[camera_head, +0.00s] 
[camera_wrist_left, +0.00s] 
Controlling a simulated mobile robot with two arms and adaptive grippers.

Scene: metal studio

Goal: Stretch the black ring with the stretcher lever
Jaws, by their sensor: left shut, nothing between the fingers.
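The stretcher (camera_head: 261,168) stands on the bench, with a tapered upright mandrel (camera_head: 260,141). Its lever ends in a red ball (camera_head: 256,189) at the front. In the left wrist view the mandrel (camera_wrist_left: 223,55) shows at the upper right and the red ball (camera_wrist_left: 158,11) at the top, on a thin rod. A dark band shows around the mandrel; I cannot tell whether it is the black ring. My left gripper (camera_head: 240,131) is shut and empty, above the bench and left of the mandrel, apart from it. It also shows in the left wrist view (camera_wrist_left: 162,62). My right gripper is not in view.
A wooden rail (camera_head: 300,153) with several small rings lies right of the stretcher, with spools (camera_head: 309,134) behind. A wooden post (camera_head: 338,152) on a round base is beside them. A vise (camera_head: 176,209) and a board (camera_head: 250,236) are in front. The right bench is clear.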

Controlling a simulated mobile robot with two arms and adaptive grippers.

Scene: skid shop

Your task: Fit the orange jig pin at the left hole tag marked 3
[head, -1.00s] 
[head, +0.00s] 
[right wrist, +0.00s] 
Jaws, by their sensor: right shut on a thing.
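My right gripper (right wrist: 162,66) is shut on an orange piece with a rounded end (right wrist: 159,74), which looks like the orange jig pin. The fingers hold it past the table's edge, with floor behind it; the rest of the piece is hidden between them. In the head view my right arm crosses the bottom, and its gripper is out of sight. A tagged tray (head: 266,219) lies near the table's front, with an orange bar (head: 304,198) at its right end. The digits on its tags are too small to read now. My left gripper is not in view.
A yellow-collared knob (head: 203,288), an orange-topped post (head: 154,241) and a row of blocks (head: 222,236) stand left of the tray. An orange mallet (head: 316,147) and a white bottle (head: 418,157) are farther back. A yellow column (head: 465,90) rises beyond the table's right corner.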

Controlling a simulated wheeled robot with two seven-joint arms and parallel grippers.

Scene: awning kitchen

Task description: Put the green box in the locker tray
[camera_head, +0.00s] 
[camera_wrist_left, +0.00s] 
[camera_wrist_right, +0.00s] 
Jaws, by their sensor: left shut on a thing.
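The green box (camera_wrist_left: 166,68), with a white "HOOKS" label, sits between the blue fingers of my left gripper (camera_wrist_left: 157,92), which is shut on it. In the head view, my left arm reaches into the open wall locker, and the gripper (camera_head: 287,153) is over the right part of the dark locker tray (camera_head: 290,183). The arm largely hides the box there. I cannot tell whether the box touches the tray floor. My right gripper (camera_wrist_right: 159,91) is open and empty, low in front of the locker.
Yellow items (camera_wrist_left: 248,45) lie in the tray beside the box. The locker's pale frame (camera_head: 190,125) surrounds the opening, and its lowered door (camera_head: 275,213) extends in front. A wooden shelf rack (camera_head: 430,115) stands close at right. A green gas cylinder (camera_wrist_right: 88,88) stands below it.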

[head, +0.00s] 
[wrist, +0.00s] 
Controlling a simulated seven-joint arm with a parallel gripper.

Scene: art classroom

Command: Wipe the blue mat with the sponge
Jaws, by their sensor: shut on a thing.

= = = = = = =

• Aim of the task:
Copy each record from above exactly, and include every line.

• Solution for this task:
[camera_head, +0.00s] 
[camera_wrist_left, +0.00s] 
Controlling a simulated mobile robot with two arms and adaptive grippers.

Scene: metal studio

Goal: Stretch the black ring with the stretcher lever
Jaws, by their sensor: left shut, nothing between the fingers.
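The stretcher (camera_head: 261,168) stands on the bench, with a tapered upright mandrel (camera_head: 260,141). Its lever ends in a red ball (camera_head: 256,189) at the front. In the left wrist view the mandrel (camera_wrist_left: 223,55) shows at the upper right and the red ball (camera_wrist_left: 158,11) at the top, on a thin rod. A dark band shows around the mandrel; I cannot tell whether it is the black ring. My left gripper (camera_head: 240,131) is shut and empty, above the bench and left of the mandrel, apart from it. It also shows in the left wrist view (camera_wrist_left: 162,62). My right gripper is not in view.
A wooden rail (camera_head: 300,153) with several small rings lies right of the stretcher, with spools (camera_head: 309,134) behind. A wooden post (camera_head: 338,152) on a round base is beside them. A vise (camera_head: 176,209) and a board (camera_head: 250,236) are in front. The right bench is clear.

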Controlling a simulated mobile robot with two arms and adaptive grippers.

Scene: skid shop

Your task: Fit the orange jig pin at the left hole tag marked 3
[head, -1.00s] 
[head, +0.00s] 
[right wrist, +0.00s] 
Jaws, by their sensor: right shut on a thing.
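My right gripper (right wrist: 162,66) is shut on an orange piece with a rounded end (right wrist: 159,74), which looks like the orange jig pin. The fingers hold it past the table's edge, with floor behind it; the rest of the piece is hidden between them. In the head view my right arm crosses the bottom, and its gripper is out of sight. A tagged tray (head: 266,219) lies near the table's front, with an orange bar (head: 304,198) at its right end. The digits on its tags are too small to read now. My left gripper is not in view.
A yellow-collared knob (head: 203,288), an orange-topped post (head: 154,241) and a row of blocks (head: 222,236) stand left of the tray. An orange mallet (head: 316,147) and a white bottle (head: 418,157) are farther back. A yellow column (head: 465,90) rises beyond the table's right corner.

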Controlling a simulated wheeled robot with two seven-joint arms and parallel grippers.

Scene: awning kitchen

Task description: Put the green box in the locker tray
[camera_head, +0.00s] 
[camera_wrist_left, +0.00s] 
[camera_wrist_right, +0.00s] 
Jaws, by their sensor: left shut on a thing.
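The green box (camera_wrist_left: 166,68), with a white "HOOKS" label, sits between the blue fingers of my left gripper (camera_wrist_left: 157,92), which is shut on it. In the head view, my left arm reaches into the open wall locker, and the gripper (camera_head: 287,153) is over the right part of the dark locker tray (camera_head: 290,183). The arm largely hides the box there. I cannot tell whether the box touches the tray floor. My right gripper (camera_wrist_right: 159,91) is open and empty, low in front of the locker.
Yellow items (camera_wrist_left: 248,45) lie in the tray beside the box. The locker's pale frame (camera_head: 190,125) surrounds the opening, and its lowered door (camera_head: 275,213) extends in front. A wooden shelf rack (camera_head: 430,115) stands close at right. A green gas cylinder (camera_wrist_right: 88,88) stands below it.

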[head, +0.00s] 
[wrist, +0.00s] 
Controlling a simulated seven-joint arm with a parallel gripper.

Scene: art classroom

Command: Wipe the blue mat with the sponge
Jaws, by their sensor: shut on a thing.

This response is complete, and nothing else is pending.